Osmangazi Üniversitesi’nde ise otopark sorunu hem hastaları hem de hastaneden yararlanan çalışanları olumsuz etkilemektedir. Poliklinik önlerinde oldukça kısıtlı bir alan bulunmakta; diğer otopark noktaları ise hem uzak hem de hastaların yürümekte zorlanacağı mesafededir. Bu konuyu rektörlükle defalarca görüşmemize rağmen henüz çözüme ulaşılamamıştır.

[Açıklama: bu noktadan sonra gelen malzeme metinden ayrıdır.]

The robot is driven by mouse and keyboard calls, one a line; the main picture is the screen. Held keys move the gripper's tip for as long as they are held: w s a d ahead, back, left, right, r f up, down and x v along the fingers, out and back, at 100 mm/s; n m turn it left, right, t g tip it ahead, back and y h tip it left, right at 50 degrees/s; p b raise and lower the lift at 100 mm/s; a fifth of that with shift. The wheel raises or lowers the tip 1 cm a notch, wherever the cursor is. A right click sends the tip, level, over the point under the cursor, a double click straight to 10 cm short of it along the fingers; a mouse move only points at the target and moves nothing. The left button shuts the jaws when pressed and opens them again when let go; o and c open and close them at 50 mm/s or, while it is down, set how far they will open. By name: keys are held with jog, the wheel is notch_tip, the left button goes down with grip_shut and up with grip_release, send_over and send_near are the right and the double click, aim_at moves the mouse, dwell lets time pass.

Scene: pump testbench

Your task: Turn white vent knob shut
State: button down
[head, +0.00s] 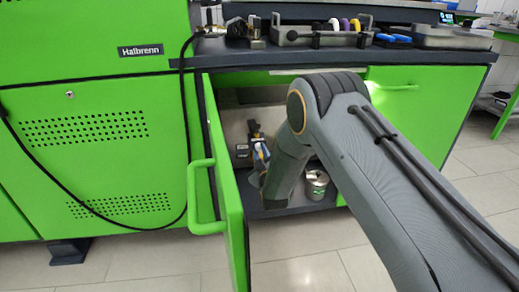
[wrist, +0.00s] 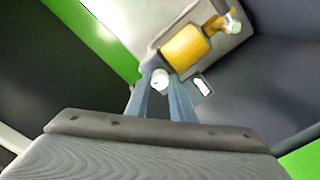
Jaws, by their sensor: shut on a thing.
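The white vent knob (wrist: 160,80) shows in the wrist view between the tips of my gripper (wrist: 161,82). The two blue-grey fingers are shut on it, one on each side. A yellow cylinder (wrist: 186,47) lies just beyond the knob, with a small yellow fitting (wrist: 230,22) farther right. How far the knob is turned cannot be told.
The green cabinet door (head: 225,190) stands open left of my arm. A metal can (head: 316,185) stands on the cabinet floor to the right. A dark fitting (head: 257,140) is inside to the left. The worktop (head: 225,53) above holds a tray (head: 320,38).

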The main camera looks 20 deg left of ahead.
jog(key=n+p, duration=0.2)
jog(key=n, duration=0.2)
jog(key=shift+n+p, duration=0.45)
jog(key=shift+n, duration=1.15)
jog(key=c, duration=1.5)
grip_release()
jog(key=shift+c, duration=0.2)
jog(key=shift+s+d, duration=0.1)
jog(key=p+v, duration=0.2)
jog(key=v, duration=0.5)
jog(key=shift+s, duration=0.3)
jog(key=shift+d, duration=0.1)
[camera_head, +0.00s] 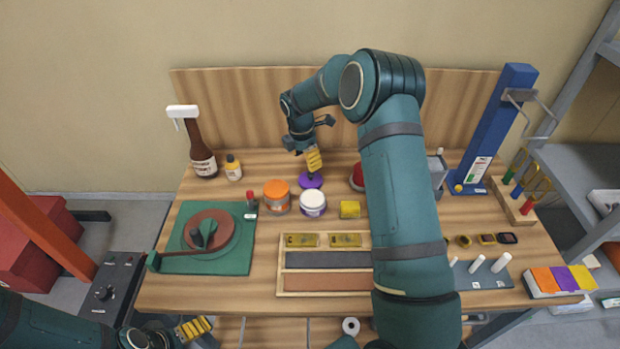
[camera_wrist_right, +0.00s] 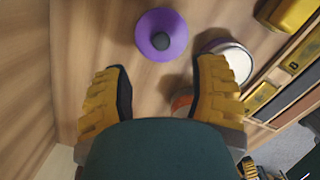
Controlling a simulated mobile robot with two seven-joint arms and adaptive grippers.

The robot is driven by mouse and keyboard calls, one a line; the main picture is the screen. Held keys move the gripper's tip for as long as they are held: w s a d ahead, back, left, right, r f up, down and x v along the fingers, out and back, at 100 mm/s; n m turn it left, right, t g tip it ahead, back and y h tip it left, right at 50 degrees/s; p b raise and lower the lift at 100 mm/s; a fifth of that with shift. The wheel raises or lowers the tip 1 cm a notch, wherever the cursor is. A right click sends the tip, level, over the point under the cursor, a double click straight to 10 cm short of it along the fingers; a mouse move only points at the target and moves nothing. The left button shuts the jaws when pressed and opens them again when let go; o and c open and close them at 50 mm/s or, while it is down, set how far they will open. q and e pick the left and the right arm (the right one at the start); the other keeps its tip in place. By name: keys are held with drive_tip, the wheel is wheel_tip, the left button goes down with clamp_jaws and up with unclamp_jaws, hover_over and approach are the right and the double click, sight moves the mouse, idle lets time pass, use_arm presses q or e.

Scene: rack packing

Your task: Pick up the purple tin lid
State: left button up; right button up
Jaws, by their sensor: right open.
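The purple tin lid (camera_head: 311,181) is a round disc lying on the wooden table, behind the white jar. In the right wrist view the lid (camera_wrist_right: 162,34) shows a dark round knob at its middle. My right gripper (camera_head: 313,162) is above the lid, its yellow fingers pointing down. In the wrist view the right gripper (camera_wrist_right: 160,80) has its fingers wide apart with nothing between them, and the lid lies beyond the fingertips. My left gripper (camera_head: 195,328) is low at the left, by the table's front edge; its opening is unclear.
A white-lidded jar (camera_head: 313,203) and an orange-lidded jar (camera_head: 276,196) stand close in front of the lid. A red item (camera_head: 357,176) is to its right, partly hidden by my arm. A yellow block (camera_head: 349,209) and brown bottle (camera_head: 199,150) stand nearby.

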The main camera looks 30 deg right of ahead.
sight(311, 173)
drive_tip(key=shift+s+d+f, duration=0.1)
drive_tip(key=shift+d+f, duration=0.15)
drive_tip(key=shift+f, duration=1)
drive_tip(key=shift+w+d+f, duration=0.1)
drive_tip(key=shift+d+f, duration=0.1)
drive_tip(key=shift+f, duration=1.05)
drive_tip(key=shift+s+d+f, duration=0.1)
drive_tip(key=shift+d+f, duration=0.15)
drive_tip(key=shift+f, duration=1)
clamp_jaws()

Anadolu Üniversitesi’nde Fuat Erdal Hoca’dan sonraki geçiş döneminde, doktor öğretim üyelerinin yükselme kriterleri değiştirilmiş ve hazırlığını eski kriterlere göre tamamlamış öğretim üyelerinin çalışmaları geçersiz sayılmıştır. Akademik üretim süreçleri aylar içinde ya da bir yılda tamamlanabilecek şeyler değildir; kimi zaman 3–5 yılı bulan uzun süreçler gerektirir. Kriterlerin aniden değiştirilmesi, bu öğretim üyelerini ciddi şekilde mağdur etmiş ve işten çıkarılma riskini ortaya çıkarmıştır. Çünkü doktor öğretim üyeleri ve araştırma görevlileri sözleşmeli statüde olduklarından, üniversite sözleşmelerini uzatmayabilir.
Anadolu Üniversitesi aralık ayında süreleri dolan öğretim üyelerinin sözleşmelerini bir yıl uzatarak olumlu bir adım atmıştır; ancak bu yeterli değildir. Eski kriterlere göre hazırlık yapmış akademisyenlerin değerlendirmeleri eski kriterler esas alınarak yapılmalı, yeni kriterler ise yeni başlayanlar için uygulanmalıdır. Aksi hâlde süreç bir nehrin ortasında ata bindirilmiş kişiye "Attan in, geri dön ve başka bir ata bin" denmesine benzemektedir. Bu adil değildir ve ciddi mağduriyet yaratmaktadır.
Bu konuyla ilgili akademisyenlerle bir araya gelmek için defalarca davette bulunduk. Avukatımız eşliğinde dinleyip gerekirse süreci mahkemeye taşıyabileceğimizi ilettik. Rektörlükle resmi başvuruyu yakında yapacağız ve soruna sıcak yaklaşacaklarını düşünüyorum. Ancak çözüm bulunamazsa hukuki yola başvurmamız gerekecektir. Bu nedenle öğretim üyelerini biraz daha cesur ve istekli davranmaya, bizimle birlikte bu süreci yürütmeye çağırıyoruz. Bu açıklama aracılığıyla kendilerini yeniden görüşmeye davet etmiş olalım."